_Objective_
Each line of the material below that holds the word "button" needs to be copied.

_Data excerpt_
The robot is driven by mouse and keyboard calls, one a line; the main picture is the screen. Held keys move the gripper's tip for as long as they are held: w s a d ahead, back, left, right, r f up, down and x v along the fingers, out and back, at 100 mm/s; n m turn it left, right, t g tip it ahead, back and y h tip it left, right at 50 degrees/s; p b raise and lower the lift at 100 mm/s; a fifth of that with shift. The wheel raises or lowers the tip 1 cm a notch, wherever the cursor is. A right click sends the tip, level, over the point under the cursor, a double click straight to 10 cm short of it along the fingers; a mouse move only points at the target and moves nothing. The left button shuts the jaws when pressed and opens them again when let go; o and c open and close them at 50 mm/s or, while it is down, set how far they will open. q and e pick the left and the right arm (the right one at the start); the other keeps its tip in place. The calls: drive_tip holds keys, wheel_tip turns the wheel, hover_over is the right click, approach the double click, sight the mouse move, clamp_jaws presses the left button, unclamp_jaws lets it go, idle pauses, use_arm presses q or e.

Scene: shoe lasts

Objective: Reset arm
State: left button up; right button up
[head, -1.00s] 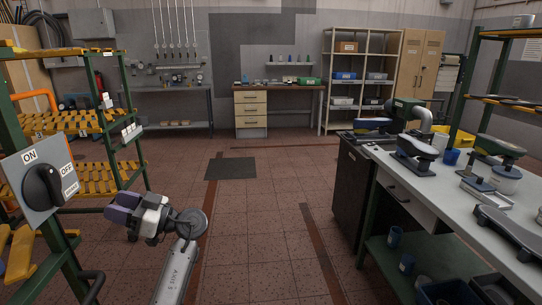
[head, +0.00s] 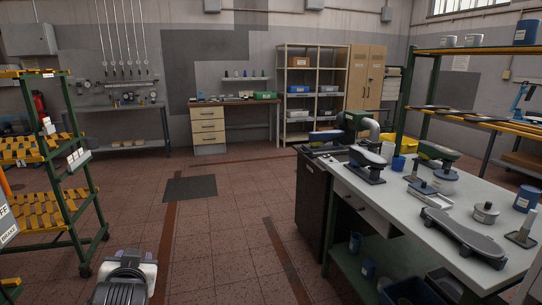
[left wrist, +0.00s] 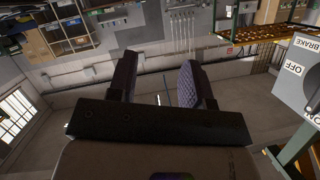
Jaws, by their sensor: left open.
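My left gripper shows in the left wrist view (left wrist: 157,78), with its two dark fingers spread apart and nothing between them. The grey switch box (left wrist: 300,70), with OFF and BRAKE labels, is at the right of the left wrist view, apart from the fingers. Only a sliver of the box shows at the left edge of the head view (head: 6,222). My right gripper is not in view.
A green rack with yellow shelves (head: 40,150) stands at the left. A workbench (head: 385,205) with shoe lasts and tins stands at the right, beside a dark cabinet (head: 312,205). The tiled floor between them is open, with a dark mat (head: 190,188) on it.

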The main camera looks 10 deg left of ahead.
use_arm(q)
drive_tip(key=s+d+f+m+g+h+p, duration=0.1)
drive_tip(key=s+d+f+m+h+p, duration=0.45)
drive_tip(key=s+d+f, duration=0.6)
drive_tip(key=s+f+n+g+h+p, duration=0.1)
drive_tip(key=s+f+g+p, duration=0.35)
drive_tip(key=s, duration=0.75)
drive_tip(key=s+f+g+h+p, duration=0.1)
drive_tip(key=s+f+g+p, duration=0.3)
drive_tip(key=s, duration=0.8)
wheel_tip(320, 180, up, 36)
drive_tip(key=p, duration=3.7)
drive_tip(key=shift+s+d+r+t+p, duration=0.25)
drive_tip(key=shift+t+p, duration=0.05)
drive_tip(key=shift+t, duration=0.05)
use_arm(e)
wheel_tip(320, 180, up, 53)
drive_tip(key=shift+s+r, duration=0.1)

_Finished answer_
The robot is driven by mouse and keyboard calls, one a line; the main picture is the screen. Held keys move the gripper's tip for as long as they are held: w s a d ahead, back, left, right, r f up, down and x v along the fingers, out and back, at 100 mm/s; n m turn it left, right, t g tip it ahead, back and y h tip it left, right at 50 degrees/s; p b raise and lower the lift at 100 mm/s; a fifth of that with shift. The wheel raises or lowers the tip 1 cm a notch, wherever the cursor is. A right click sends the tip, level, over the point under the cursor, a double click straight to 10 cm short of it along the fingers; a mouse move only points at the target and moves nothing. The left button shuts the jaws when pressed and opens them again when let go; o and c open and close them at 50 mm/s or, while it is down, set how far they will open. q and e pick the left and the right arm (the right one at the start); the other keeps its tip in place. The calls: drive_tip holds keys, wheel_tip turns the wheel, hover_over is the right click, approach the double click, sight the mouse move, clamp_jaws presses the left button, unclamp_jaws lets it go, idle pauses, use_arm presses q or e.
State: left button up; right button up

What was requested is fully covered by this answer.